--- What you have to do ---
Give back exactly the lines from the start of the listing to the line containing "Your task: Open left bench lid", inclusive, and nothing beyond them.

★ ★ ★ ★ ★

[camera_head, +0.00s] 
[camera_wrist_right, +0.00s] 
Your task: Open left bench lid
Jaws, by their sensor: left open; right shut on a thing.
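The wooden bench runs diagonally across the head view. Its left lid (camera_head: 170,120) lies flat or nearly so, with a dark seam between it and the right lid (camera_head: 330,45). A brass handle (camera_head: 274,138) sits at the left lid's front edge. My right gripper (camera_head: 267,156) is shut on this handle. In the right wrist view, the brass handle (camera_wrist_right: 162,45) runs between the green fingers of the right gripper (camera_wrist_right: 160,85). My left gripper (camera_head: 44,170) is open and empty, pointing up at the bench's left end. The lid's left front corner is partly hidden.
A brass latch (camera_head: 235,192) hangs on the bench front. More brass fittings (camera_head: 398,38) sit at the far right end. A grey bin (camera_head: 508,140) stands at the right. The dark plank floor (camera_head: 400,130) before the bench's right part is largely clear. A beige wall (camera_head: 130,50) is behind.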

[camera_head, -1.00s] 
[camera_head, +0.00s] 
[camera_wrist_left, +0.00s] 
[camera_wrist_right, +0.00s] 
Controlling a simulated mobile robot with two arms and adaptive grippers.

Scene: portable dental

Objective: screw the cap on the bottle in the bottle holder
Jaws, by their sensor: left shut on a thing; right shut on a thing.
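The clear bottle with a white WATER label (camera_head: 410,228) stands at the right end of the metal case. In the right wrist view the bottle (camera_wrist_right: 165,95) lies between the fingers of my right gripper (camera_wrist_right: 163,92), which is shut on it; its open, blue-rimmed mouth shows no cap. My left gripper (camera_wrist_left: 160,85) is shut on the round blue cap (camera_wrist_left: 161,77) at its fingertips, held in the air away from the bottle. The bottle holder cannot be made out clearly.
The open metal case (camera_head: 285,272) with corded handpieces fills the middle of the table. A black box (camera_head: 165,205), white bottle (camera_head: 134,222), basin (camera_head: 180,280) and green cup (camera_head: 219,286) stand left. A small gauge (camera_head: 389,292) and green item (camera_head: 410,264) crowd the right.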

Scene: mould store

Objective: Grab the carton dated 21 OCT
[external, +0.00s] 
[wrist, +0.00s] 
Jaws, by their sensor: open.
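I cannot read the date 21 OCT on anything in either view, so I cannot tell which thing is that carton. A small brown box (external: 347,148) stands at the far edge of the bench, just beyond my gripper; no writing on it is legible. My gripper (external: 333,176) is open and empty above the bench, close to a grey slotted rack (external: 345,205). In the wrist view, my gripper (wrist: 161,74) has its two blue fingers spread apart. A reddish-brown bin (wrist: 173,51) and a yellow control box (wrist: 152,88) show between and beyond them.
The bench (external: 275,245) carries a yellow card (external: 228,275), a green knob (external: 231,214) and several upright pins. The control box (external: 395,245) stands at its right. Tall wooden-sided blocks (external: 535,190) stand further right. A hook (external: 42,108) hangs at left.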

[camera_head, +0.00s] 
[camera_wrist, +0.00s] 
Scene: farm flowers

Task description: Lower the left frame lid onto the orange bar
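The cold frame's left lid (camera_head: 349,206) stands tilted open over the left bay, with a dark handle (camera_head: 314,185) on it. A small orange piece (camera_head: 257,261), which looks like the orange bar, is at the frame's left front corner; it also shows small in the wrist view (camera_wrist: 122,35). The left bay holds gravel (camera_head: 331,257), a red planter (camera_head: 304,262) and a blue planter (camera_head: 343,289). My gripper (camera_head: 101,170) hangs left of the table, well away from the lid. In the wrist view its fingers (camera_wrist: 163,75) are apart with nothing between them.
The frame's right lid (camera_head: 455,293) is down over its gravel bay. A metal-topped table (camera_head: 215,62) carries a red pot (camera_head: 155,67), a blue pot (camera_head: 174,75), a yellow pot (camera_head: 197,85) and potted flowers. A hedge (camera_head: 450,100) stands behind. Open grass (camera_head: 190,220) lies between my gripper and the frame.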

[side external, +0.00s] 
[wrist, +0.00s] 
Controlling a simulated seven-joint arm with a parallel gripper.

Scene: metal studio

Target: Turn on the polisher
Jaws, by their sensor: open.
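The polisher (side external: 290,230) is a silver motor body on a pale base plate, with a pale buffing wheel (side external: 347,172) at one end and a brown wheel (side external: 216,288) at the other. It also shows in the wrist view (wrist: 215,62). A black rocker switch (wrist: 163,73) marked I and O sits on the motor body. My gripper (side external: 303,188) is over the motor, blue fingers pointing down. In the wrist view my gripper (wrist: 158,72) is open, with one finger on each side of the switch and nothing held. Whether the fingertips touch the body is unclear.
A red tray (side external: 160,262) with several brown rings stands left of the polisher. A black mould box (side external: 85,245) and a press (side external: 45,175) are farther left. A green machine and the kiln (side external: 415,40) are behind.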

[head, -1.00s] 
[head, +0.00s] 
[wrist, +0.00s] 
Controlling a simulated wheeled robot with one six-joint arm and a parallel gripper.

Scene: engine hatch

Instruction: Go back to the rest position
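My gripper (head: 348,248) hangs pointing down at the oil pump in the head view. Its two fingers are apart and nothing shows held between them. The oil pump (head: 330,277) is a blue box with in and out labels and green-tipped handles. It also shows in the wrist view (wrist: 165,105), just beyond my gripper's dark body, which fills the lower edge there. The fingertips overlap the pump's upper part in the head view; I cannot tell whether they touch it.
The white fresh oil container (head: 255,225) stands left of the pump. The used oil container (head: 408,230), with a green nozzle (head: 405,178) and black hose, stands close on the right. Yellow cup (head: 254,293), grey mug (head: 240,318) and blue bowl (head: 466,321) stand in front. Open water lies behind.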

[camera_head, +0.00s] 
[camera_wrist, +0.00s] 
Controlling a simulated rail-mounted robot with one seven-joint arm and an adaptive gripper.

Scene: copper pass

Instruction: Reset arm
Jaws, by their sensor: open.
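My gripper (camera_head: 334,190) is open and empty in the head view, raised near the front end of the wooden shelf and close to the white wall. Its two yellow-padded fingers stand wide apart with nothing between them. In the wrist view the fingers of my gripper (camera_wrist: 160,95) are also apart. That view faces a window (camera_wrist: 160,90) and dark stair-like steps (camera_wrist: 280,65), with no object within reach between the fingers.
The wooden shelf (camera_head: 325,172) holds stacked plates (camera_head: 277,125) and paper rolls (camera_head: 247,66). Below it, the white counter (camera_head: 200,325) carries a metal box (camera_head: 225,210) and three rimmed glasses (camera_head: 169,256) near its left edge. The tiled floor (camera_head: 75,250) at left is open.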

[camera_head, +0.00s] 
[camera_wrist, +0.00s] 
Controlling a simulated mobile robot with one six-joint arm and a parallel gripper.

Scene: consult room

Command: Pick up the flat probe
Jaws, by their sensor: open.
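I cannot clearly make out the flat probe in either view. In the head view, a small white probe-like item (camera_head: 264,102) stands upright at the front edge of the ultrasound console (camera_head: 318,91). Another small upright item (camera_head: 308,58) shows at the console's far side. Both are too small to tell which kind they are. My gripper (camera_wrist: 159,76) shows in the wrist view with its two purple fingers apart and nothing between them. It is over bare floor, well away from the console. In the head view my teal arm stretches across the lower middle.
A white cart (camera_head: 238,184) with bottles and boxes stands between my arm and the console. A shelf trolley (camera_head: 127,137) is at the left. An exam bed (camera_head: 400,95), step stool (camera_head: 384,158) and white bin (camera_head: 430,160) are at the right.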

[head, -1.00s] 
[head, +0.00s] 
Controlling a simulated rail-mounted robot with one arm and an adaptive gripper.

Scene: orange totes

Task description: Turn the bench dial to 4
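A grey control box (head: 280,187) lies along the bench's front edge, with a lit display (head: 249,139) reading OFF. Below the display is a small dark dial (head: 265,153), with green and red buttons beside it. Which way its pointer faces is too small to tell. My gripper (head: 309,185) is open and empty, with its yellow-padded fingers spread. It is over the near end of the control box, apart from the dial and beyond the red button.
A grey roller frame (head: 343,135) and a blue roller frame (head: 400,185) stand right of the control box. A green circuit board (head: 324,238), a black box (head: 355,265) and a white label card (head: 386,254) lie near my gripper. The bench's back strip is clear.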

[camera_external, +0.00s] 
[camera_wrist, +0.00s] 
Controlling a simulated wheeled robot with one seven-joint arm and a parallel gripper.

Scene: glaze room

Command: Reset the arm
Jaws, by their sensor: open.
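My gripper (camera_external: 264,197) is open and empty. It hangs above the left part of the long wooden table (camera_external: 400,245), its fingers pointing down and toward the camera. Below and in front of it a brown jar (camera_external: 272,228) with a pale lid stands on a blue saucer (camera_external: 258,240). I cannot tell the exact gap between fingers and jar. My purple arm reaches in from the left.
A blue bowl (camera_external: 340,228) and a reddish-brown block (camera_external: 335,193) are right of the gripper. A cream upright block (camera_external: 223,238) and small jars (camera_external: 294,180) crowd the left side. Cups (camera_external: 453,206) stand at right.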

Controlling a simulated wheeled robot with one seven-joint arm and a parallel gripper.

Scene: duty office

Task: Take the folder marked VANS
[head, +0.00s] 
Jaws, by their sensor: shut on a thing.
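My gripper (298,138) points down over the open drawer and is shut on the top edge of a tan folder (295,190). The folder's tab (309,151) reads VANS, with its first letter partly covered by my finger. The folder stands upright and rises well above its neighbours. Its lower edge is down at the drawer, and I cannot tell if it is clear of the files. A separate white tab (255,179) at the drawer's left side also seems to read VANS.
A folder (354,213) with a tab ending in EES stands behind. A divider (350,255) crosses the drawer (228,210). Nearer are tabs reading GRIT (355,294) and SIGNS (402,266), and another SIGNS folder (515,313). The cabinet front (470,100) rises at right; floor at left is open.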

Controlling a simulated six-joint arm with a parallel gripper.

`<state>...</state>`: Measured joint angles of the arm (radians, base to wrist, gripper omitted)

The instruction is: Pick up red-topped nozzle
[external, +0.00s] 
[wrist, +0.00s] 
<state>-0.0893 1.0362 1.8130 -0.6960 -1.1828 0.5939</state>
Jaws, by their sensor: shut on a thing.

★ ★ ★ ★ ★

--- Final result ---
[camera_head, +0.00s] 
[camera_wrist_right, +0.00s] 
Your task: Open left bench lid

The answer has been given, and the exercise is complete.